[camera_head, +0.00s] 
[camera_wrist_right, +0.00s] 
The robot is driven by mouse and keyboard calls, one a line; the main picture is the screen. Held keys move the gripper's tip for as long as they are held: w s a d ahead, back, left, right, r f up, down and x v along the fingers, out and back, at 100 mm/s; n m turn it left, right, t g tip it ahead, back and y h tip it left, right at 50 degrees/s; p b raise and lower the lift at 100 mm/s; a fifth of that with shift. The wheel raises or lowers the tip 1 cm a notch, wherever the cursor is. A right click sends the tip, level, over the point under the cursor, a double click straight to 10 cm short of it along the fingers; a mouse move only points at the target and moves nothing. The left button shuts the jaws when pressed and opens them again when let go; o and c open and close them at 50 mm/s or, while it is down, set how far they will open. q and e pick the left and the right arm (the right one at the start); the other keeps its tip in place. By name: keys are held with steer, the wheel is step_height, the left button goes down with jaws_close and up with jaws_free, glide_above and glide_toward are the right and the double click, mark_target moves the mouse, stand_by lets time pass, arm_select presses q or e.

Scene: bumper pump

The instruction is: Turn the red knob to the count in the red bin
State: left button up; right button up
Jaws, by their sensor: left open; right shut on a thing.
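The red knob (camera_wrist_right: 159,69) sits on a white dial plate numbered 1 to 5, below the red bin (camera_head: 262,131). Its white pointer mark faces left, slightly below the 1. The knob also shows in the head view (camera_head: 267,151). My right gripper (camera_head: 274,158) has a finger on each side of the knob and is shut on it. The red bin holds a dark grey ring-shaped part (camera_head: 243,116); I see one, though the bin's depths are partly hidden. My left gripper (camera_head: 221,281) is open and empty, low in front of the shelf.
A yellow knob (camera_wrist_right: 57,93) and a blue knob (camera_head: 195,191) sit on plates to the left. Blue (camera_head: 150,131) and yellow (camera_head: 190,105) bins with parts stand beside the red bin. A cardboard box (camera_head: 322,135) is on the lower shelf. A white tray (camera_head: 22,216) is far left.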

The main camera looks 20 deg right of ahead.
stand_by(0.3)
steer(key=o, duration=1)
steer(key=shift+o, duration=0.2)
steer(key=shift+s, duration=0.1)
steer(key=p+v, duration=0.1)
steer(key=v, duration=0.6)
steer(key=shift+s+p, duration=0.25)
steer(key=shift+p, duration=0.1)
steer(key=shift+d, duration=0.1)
------------------------------------------------------------
All of the material must be reproduced exactly.

[camera_head, +0.00s] 
[camera_wrist_right, +0.00s] 
The robot is driven by mouse and keyboard calls, one a line; the main picture is the screen. Held keys move the gripper's tip for as long as they are held: w s a d ahead, back, left, right, r f up, down and x v along the fingers, out and back, at 100 mm/s; n m turn it left, right, t g tip it ahead, back and y h tip it left, right at 50 degrees/s; p b raise and lower the lift at 100 mm/s; a fifth of that with shift. The wheel raises or lowers the tip 1 cm a notch, wherever the cursor is. A right click sends the tip, level, over the point under the cursor, a double click straight to 10 cm short of it along the fingers; a mouse move only points at the target and moves nothing. The left button shuts the jaws when pressed and opens them again when let go; o and c open and close them at 50 mm/s or, while it is down, set how far they will open. q and e pick the left and the right arm (the right one at the start); the other keeps its tip in place. By name: keys are held with steer, the wheel is step_height, the left button goes down with jaws_close and up with jaws_free, glide_above and glide_toward are the right and the double click, mark_target moves the mouse, stand_by lets time pass, arm_select presses q or e.

Scene: bumper pump

The instruction is: Turn the red knob to the count in the red bin
State: left button up; right button up
Jaws, by their sensor: left open; right shut on a thing.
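The red knob (camera_wrist_right: 159,69) sits on a white dial plate numbered 1 to 5, below the red bin (camera_head: 262,131). Its white pointer mark faces left, slightly below the 1. The knob also shows in the head view (camera_head: 267,151). My right gripper (camera_head: 274,158) has a finger on each side of the knob and is shut on it. The red bin holds a dark grey ring-shaped part (camera_head: 243,116); I see one, though the bin's depths are partly hidden. My left gripper (camera_head: 221,281) is open and empty, low in front of the shelf.
A yellow knob (camera_wrist_right: 57,93) and a blue knob (camera_head: 195,191) sit on plates to the left. Blue (camera_head: 150,131) and yellow (camera_head: 190,105) bins with parts stand beside the red bin. A cardboard box (camera_head: 322,135) is on the lower shelf. A white tray (camera_head: 22,216) is far left.

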The main camera looks 20 deg right of ahead.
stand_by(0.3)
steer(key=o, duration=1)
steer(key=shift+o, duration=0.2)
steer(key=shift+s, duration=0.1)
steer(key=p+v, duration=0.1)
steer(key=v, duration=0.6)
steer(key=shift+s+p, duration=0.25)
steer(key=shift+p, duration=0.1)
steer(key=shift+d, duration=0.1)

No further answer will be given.